_INSTRUCTIONS TO FOLLOW_.
Copy everything in the data below exactly except the pictures.

_ITEMS_.
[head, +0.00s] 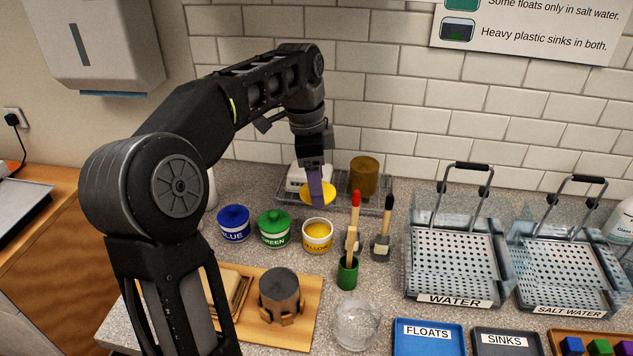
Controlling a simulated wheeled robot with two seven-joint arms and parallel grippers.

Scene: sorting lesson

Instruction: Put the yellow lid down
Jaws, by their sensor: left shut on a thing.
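The yellow lid (318,195) is a flat round disc, held tilted in the head view. My left gripper (315,185) is shut on it, pointing down above and behind the open yellow paint pot (318,237). The lid is apart from the pot, and yellow paint shows inside the pot. The fingers partly cover the lid. My right gripper is out of view.
A lidded blue pot (234,225) and green pot (274,230) stand left of the yellow one. A wire rack (283,186) with a brown cylinder (363,176) is behind. A wooden board (307,318) lies in front.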

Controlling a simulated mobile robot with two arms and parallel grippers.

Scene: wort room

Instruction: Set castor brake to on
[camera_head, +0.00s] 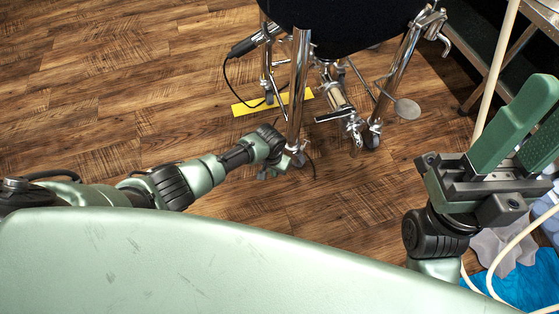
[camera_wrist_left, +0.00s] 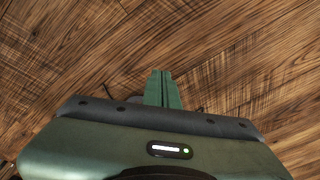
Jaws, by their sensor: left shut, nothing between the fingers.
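A wheeled chrome frame under a black seat-like top has several legs with castors. The nearest castor (camera_head: 294,158) is at the foot of the front leg, and another castor (camera_head: 371,138) stands to its right. My left gripper (camera_head: 274,150) is low at the floor, right beside the nearest castor; I cannot tell whether it touches it. In the left wrist view its green fingers (camera_wrist_left: 163,86) are shut together with nothing between them. A small dark shape behind them is mostly hidden. The brake's setting cannot be made out. My right gripper (camera_head: 522,135) is raised at the right, open and empty.
The black top (camera_head: 345,22) overhangs the legs. A yellow strip (camera_head: 273,102) lies on the wooden floor behind the nearest castor, with a black cable by it. A metal-framed stand (camera_head: 497,75) and pale hoses are at the right. The floor at left is clear.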

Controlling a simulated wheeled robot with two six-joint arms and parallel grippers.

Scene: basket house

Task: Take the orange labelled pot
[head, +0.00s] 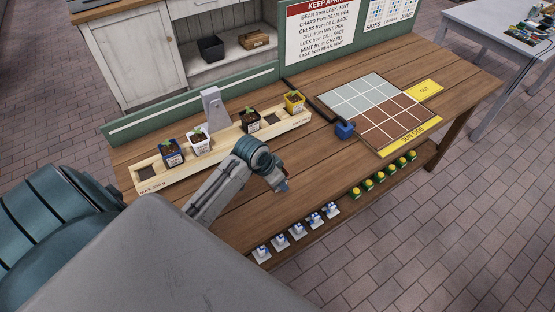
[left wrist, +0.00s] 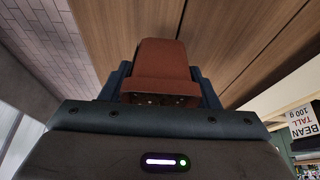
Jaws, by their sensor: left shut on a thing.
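My left gripper (head: 282,187) is over the wooden table, in front of the pot rack. In the left wrist view, the left gripper (left wrist: 160,88) is shut on a rust-orange pot (left wrist: 161,70), which sits between its fingers. No label on this pot can be read. In the head view the pot is mostly hidden by my gripper. The long wooden rack (head: 227,146) holds a blue pot (head: 172,158), a white pot (head: 200,147), a black pot (head: 250,124) and a yellow pot (head: 294,104). My right gripper is not in view.
A grid board (head: 368,109) with pale and brown squares lies to the right, beside a yellow OUT mat (head: 424,90). A small blue block (head: 344,130) stands at its left edge. White and yellow-green items line a lower front shelf (head: 360,202). The front middle tabletop is clear.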

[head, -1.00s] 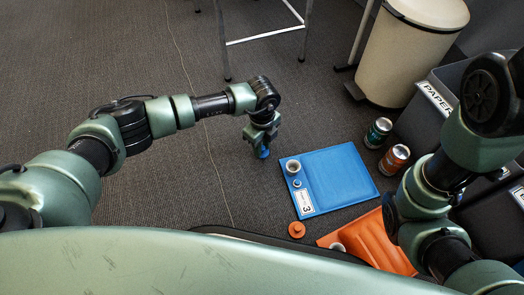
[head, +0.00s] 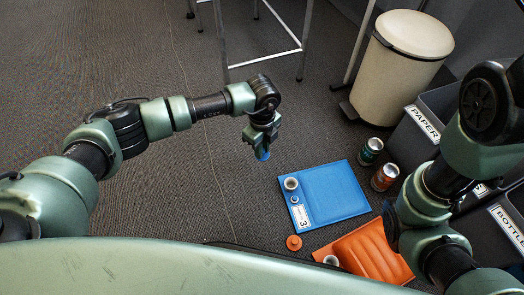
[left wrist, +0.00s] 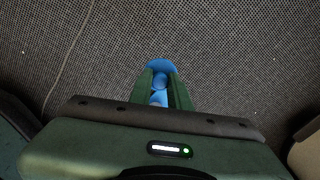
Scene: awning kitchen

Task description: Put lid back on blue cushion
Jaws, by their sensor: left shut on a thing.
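The blue cushion (head: 335,193) lies flat on the carpet, with a white label and two round fittings along its left edge. The larger fitting (head: 291,183) is a pale open ring. My left gripper (head: 262,148) is shut on a small blue lid (head: 262,155) and holds it above the carpet, left of and beyond the cushion's upper left corner. In the left wrist view the blue lid (left wrist: 160,68) sits between the fingers of the left gripper (left wrist: 160,90). My right arm shows at the right, but its gripper is not visible.
An orange cushion (head: 372,248) lies nearer, partly hidden by my body, with an orange lid (head: 294,242) beside it. Two cans, one teal (head: 371,150) and one orange (head: 385,176), stand right of the blue cushion. A paper bin (head: 424,122) and cream trash can (head: 402,55) stand beyond. Carpet at left is clear.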

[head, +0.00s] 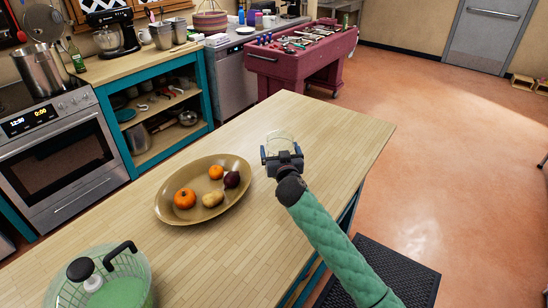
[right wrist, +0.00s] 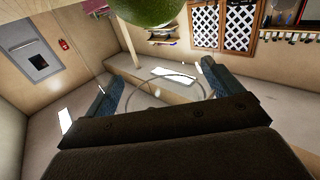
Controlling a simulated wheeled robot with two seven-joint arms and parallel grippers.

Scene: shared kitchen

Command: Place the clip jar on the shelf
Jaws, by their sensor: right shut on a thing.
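The clip jar (head: 281,141) is clear glass and hard to see. It is in my right gripper (head: 283,158), over the far right part of the wooden table in the head view. In the right wrist view its faint round outline (right wrist: 168,91) lies between the two fingers of my right gripper (right wrist: 161,88), which is shut on it. I cannot tell whether the jar touches the table. Open shelves (head: 172,103) in a teal-framed counter stand across the floor at the left, holding pots and small items. My left gripper is not in view.
An oval bowl (head: 165,209) of fruit and vegetables and a salad spinner (head: 130,262) stand on the wooden table (head: 225,270). A red cart (head: 300,68) with tools stands beyond. A green round thing (right wrist: 148,9) shows in the right wrist view. Open floor lies at the right.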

_RESULT FOR THIS EXERCISE_.
[head, +0.00s] 
Controlling a simulated wheeled robot with two seven-joint arms and parallel grippers.

Scene: sorting lesson

Instruction: Put the yellow lid down
Jaws, by their sensor: left shut on a thing.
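The yellow lid (318,195) is a flat round disc, held tilted in the head view. My left gripper (315,185) is shut on it, pointing down above and behind the open yellow paint pot (318,237). The lid is apart from the pot, and yellow paint shows inside the pot. The fingers partly cover the lid. My right gripper is out of view.
A lidded blue pot (234,225) and green pot (274,230) stand left of the yellow one. A wire rack (283,186) with a brown cylinder (363,176) is behind. A wooden board (307,318) lies in front.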

Controlling a simulated mobile robot with two arms and parallel grippers.

Scene: wort room

Instruction: Set castor brake to on
[camera_head, +0.00s] 
[camera_wrist_left, +0.00s] 
Jaws, by their sensor: left shut, nothing between the fingers.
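A wheeled chrome frame under a black seat-like top has several legs with castors. The nearest castor (camera_head: 294,158) is at the foot of the front leg, and another castor (camera_head: 371,138) stands to its right. My left gripper (camera_head: 274,150) is low at the floor, right beside the nearest castor; I cannot tell whether it touches it. In the left wrist view its green fingers (camera_wrist_left: 163,86) are shut together with nothing between them. A small dark shape behind them is mostly hidden. The brake's setting cannot be made out. My right gripper (camera_head: 522,135) is raised at the right, open and empty.
The black top (camera_head: 345,22) overhangs the legs. A yellow strip (camera_head: 273,102) lies on the wooden floor behind the nearest castor, with a black cable by it. A metal-framed stand (camera_head: 497,75) and pale hoses are at the right. The floor at left is clear.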

Controlling a simulated wheeled robot with two six-joint arms and parallel grippers.

Scene: basket house

Task: Take the orange labelled pot
[head, +0.00s] 
[left wrist, +0.00s] 
Jaws, by their sensor: left shut on a thing.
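My left gripper (head: 282,187) is over the wooden table, in front of the pot rack. In the left wrist view, the left gripper (left wrist: 160,88) is shut on a rust-orange pot (left wrist: 161,70), which sits between its fingers. No label on this pot can be read. In the head view the pot is mostly hidden by my gripper. The long wooden rack (head: 227,146) holds a blue pot (head: 172,158), a white pot (head: 200,147), a black pot (head: 250,124) and a yellow pot (head: 294,104). My right gripper is not in view.
A grid board (head: 368,109) with pale and brown squares lies to the right, beside a yellow OUT mat (head: 424,90). A small blue block (head: 344,130) stands at its left edge. White and yellow-green items line a lower front shelf (head: 360,202). The front middle tabletop is clear.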

[head, -1.00s] 
[head, +0.00s] 
[left wrist, +0.00s] 
Scene: awning kitchen

Task description: Put lid back on blue cushion
Jaws, by their sensor: left shut on a thing.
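The blue cushion (head: 335,193) lies flat on the carpet, with a white label and two round fittings along its left edge. The larger fitting (head: 291,183) is a pale open ring. My left gripper (head: 262,148) is shut on a small blue lid (head: 262,155) and holds it above the carpet, left of and beyond the cushion's upper left corner. In the left wrist view the blue lid (left wrist: 160,68) sits between the fingers of the left gripper (left wrist: 160,90). My right arm shows at the right, but its gripper is not visible.
An orange cushion (head: 372,248) lies nearer, partly hidden by my body, with an orange lid (head: 294,242) beside it. Two cans, one teal (head: 371,150) and one orange (head: 385,176), stand right of the blue cushion. A paper bin (head: 424,122) and cream trash can (head: 402,55) stand beyond. Carpet at left is clear.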

[head, +0.00s] 
[right wrist, +0.00s] 
Controlling a simulated wheeled robot with two seven-joint arms and parallel grippers.

Scene: shared kitchen

Command: Place the clip jar on the shelf
Jaws, by their sensor: right shut on a thing.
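The clip jar (head: 281,141) is clear glass and hard to see. It is in my right gripper (head: 283,158), over the far right part of the wooden table in the head view. In the right wrist view its faint round outline (right wrist: 168,91) lies between the two fingers of my right gripper (right wrist: 161,88), which is shut on it. I cannot tell whether the jar touches the table. Open shelves (head: 172,103) in a teal-framed counter stand across the floor at the left, holding pots and small items. My left gripper is not in view.
An oval bowl (head: 165,209) of fruit and vegetables and a salad spinner (head: 130,262) stand on the wooden table (head: 225,270). A red cart (head: 300,68) with tools stands beyond. A green round thing (right wrist: 148,9) shows in the right wrist view. Open floor lies at the right.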

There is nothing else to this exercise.